- _Given data_
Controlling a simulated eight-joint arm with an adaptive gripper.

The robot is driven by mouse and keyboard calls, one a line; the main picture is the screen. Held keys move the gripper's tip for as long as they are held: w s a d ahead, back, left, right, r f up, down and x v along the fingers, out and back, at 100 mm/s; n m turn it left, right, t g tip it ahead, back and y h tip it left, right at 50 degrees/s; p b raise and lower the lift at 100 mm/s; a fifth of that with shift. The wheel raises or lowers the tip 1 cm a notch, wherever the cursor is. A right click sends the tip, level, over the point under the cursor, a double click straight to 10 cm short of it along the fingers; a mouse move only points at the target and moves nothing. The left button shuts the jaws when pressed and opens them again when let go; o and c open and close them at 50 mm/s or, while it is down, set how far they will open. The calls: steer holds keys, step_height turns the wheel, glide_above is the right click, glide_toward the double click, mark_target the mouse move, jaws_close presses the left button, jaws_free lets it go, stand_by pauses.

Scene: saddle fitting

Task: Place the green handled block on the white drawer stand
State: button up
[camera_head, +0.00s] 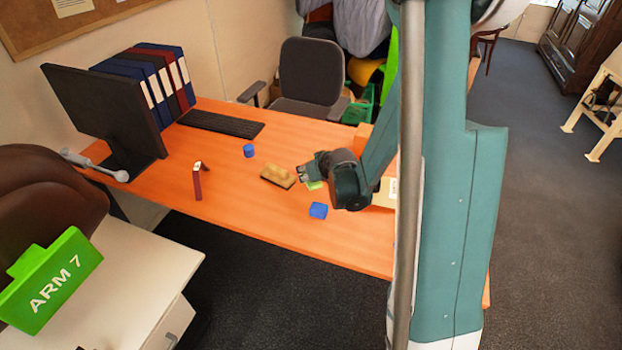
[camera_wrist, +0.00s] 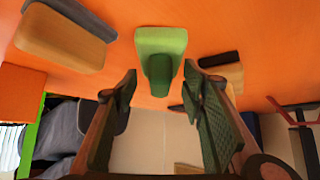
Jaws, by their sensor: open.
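The green handled block (camera_head: 315,185) lies on the orange desk, partly hidden by my gripper in the head view. In the wrist view the green block (camera_wrist: 172,38) has its darker handle pointing toward me, centred in front of the fingers. My gripper (camera_head: 302,174) is open and low over the desk beside the block. In the wrist view the gripper's two fingers (camera_wrist: 158,82) are spread apart with nothing held between them. The white drawer stand (camera_head: 140,265) is at the lower left of the head view, apart from the desk.
A wooden brush (camera_head: 277,177) lies left of my gripper. A monitor (camera_head: 105,115) stands left. A green "ARM 7" sign (camera_head: 50,280) overlaps the stand's left side.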

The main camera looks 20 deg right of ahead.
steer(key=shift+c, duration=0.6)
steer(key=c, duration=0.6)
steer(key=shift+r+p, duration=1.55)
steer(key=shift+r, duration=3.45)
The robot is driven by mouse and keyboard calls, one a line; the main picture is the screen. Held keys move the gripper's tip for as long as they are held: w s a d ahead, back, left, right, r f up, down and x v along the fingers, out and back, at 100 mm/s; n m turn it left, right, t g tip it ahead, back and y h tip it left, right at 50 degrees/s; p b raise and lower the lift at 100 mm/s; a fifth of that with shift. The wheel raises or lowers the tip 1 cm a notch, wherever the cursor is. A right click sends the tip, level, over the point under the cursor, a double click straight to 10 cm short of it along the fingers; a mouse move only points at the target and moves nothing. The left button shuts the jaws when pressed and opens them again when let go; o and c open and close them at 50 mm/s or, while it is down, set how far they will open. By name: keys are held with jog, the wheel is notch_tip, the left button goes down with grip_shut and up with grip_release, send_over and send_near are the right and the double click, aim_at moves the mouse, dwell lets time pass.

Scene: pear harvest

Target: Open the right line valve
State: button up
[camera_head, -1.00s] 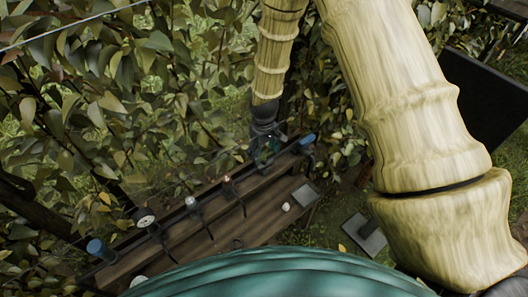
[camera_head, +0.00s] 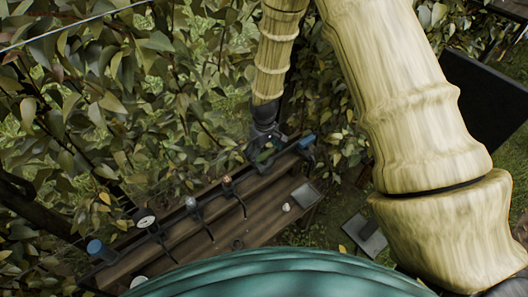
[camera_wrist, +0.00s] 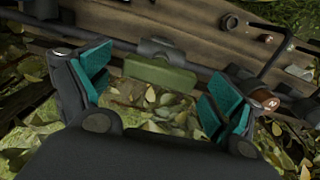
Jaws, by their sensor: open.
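My gripper (camera_head: 263,152) hangs at the far right part of a wooden board with pipe fittings in the head view. In the wrist view my gripper (camera_wrist: 156,88) is open, with its two teal pads apart. An olive-green block (camera_wrist: 160,73) on a dark fitting lies between and just beyond the pads, with gaps on both sides. It looks like a valve handle, but I cannot tell for certain. In the head view a blue-ended fitting (camera_head: 306,142) sits at the board's right end, close to my gripper.
The wooden board (camera_head: 175,258) carries a white-faced gauge (camera_head: 146,222), a copper-topped fitting (camera_head: 227,181) and another blue-ended fitting (camera_head: 96,247) at its left end. Dense foliage (camera_head: 100,110) stands behind it. A brown-capped part (camera_wrist: 265,101) is close to the right finger in the wrist view.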

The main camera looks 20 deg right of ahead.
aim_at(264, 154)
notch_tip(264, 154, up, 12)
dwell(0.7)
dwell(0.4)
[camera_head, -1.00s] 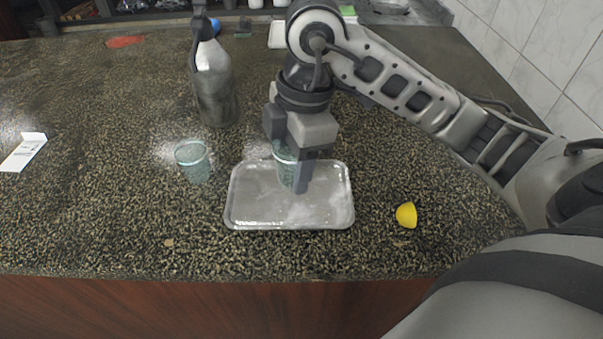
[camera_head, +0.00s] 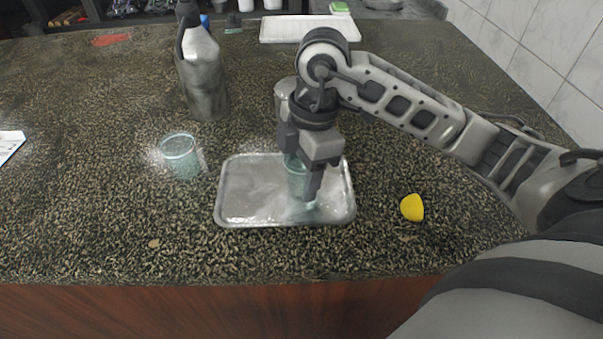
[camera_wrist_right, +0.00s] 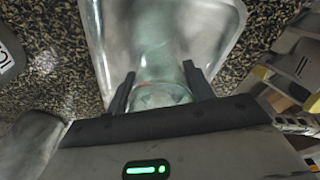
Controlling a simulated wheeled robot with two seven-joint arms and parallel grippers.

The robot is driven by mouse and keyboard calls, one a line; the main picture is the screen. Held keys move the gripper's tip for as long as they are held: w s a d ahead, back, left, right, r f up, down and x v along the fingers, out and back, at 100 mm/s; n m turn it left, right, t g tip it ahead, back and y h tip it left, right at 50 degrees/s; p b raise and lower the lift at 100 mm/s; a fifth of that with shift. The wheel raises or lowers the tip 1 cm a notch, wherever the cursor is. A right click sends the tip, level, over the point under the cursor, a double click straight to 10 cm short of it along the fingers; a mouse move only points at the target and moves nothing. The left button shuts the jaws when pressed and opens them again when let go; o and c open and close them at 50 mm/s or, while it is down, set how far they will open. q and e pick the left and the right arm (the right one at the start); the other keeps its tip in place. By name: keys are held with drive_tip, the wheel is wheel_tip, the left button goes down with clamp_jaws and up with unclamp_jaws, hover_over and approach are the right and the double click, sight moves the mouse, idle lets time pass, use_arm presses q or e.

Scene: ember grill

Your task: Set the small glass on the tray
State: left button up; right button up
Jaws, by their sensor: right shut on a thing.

- _Aim of the task_
Above is a listing; report how many of its lines include the word "time", giving the number only.

- _Solution_
2